Kind of. But people over emphasizing that "video games are art" is both desperate for some justification to enjoy your media and pretentious. There are certainly good games that do some surprisingly artful things that are unusual or evocative; Nier's tendancy to break player expectation, the subspace emissary being entirely silent but still conveying simple character motivations and emotions, or DMC3's use of Vergil as a motivator to progress and eventually represent an ideal they clash over. These are just random examples I could think of. While I think that a game with some artful aspects in nice, I'd much rather prefer a good game first and foremost. Last of Us had worse than borderline gameplay, but a story thats interesting but not worth the effort.

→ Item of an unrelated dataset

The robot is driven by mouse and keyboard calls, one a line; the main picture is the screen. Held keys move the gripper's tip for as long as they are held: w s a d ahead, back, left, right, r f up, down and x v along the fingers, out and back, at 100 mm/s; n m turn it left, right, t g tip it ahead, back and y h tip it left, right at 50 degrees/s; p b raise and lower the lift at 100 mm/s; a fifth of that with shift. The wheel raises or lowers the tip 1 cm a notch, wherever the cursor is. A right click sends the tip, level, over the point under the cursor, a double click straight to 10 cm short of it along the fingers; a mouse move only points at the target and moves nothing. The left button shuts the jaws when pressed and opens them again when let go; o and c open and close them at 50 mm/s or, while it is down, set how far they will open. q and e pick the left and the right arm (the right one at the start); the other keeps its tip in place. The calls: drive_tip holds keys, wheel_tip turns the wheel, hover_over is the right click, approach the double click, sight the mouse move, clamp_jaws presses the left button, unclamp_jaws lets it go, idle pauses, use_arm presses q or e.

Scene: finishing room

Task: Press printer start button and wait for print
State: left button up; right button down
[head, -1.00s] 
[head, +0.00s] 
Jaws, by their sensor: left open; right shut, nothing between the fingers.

Horizon Zero Dawn has a pretty unique world with strangely campy designs, but for 3rd person far cry with a bow instead of guns.

i could have switched adolf with frak frazzeta and there would still be some pretentious hippster that would have shat on him for painting pop culture sci fy and fantasy

this is only true if you have renaissance standards

if a game wants to be art, its unique trait of having gameplay needs to be used to its fullest extent, rather than being an interactable movie, otherwise you should just use other formats

only reason other formats arent used is because somehow their modern art is so shitty that even other modern artists won't accept it in long-standing art forms, so they need to make a game to "push the boundaries" or some gay shit

Whatever "deep art" means, if any art form can be "deep art", then videogames can be "deep art" too. It's just that it's not considered the typical medium for it, because the typical kind of people who would claim interest in "deep art" will generally not look for it while holding a controller. Just like they probably wouldn't look for it spray painted on a wall either. Doesn't mean it can't be done.

I enjoy Frank Frazetta's art, but it isn't really comparable with Hitler's. For the record, I think Hitler's art is decent. I'm simply saying that it's understandable why he wouldn't be admitted to art school, based on his style.

I disagree, art is the intelligent and creative production of a work that represents one's own understanding of the world. Intelligence is predicated on technical mastery, and creativity is predicated on having the ability to observe the inconsistencies in reality and place them on display for the informed observant. Beauty is merely one thing that can be expressed, but there are countless other ideas that can be expressed through art.
Life isn't so black and white; even if we agree that beauty standards are mostly objective, they still exist on a spectrum, so "shallow and deep" beauty are merely representations of the objective standard. Additionally, the term "beauty is in the eye of the beholder" is meant to express the idea that perspective plays a large role in influencing someone's tastes. Even if everyone's tastes are based on objective standards, you will still see a variance in what people enjoy (i.e. we can all agree that a slim and young woman with sizable breasts and hips is universally considered attractive, but there are some men who like blond hair and blue eyes and there are some men who like red hair and green eyes and so on).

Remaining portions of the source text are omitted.